Rishtey
Saturday, December 07, 2002 15:51 IST
By Santa Banta News Network

The soul of every film is the relationship it focuses on. Take a father ready to stake it all for his son, going to the extent of kidnapping his child because he wants to protect him. To what extent would such a man fight the odds? And what happens to the mother who is deprived of her child by the man she loves? To what extent would she go to get her child back? These questions have been explored before in some films that are sensitive, in others that are crass. But what if all this is turned into one big gig of tasteless gags, melodrama and gore? Rishtey, directed by Indra Kumar, plumbs the depths of creativity even by Bollywood standards.

It opens with Anil Kapoor (Suraj), a father who runs off with his new born child after a misunderstanding with wife Komal (Karisma Kapoor), setting his fiendish father-in-law (Amrish Puri) and his goons on him. Riding a truck on a foggy morning Suraj lands in a nameless town where he struggles to bring up his child alone for seven years till his wife and evil father-in-law spot him.
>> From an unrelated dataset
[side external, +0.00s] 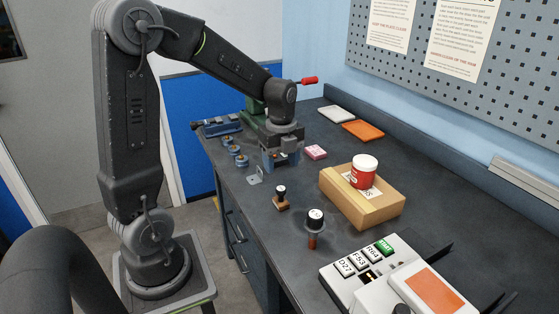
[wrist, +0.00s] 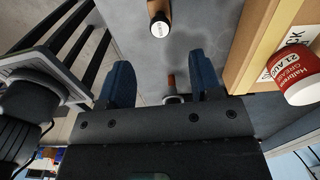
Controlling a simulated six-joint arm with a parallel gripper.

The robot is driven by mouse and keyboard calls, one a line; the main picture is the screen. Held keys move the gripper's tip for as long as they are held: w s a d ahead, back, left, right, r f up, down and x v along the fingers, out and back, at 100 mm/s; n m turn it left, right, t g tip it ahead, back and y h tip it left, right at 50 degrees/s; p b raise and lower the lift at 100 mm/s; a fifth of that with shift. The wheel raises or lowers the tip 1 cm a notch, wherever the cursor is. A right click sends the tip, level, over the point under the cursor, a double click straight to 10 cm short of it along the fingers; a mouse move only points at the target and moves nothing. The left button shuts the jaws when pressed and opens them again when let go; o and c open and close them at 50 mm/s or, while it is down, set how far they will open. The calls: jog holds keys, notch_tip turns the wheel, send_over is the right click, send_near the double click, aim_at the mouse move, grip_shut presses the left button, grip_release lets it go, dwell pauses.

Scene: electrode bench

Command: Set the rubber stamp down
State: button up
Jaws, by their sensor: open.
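A box (side external: 375,211) with a red-and-white tub (side external: 364,172) lies to the right. A white device (side external: 345,287) occupies the front.

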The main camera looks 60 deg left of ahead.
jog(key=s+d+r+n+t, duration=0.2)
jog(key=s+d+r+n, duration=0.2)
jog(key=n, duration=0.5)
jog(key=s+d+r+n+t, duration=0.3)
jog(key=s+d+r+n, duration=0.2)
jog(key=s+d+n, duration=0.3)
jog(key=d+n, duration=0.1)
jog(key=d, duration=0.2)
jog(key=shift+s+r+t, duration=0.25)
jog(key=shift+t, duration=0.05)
From there on, it is high theatrics and violence punctuated with some hip-swinging by Vyjayanti (Shilpa Shetty), a shapely fisherwoman in love with Suraj. Rishtey is a melodrama from Indra Kumar, a director whose previous films include Dil, Beta, Raja and Mann. Dil, Beta and Raja had well-etched characterisations and some foot tapping music that glued the film together. Kumar has slipped badly in his latest film. There are hardly any nuances to the relationships he portrays on screen -- no tender moments or hard hitting scenes either.

In Rishtey, while his cast may have performed well, they do not touch your heart. As the father tending to his child, Anil Kapoor turns in a sensitive performance. As the hero romancing the much younger Karisma or playing a boxer for a living, he falters. Karisma is in danger of getting typecast as the suspicious wife or the weeping mother who will fight for her child. While she may believe these are roles of strength because she has more to do compared to the average Hindi film heroine, extra screen time does not always mean better roles.

In Rishtey she is still playing the stereotypical mother crying for her child, while the hero gets all the action. The only difference between her role and that of the screen moms of the seventies is that she looks gorgeous and can cry better --- which is what she seems to be doing through most of this movie. Brothers Sanjeev-Darshan produce a mundane score that only prolongs the agony. Rishtey is phony, predictable fare. Give it a miss.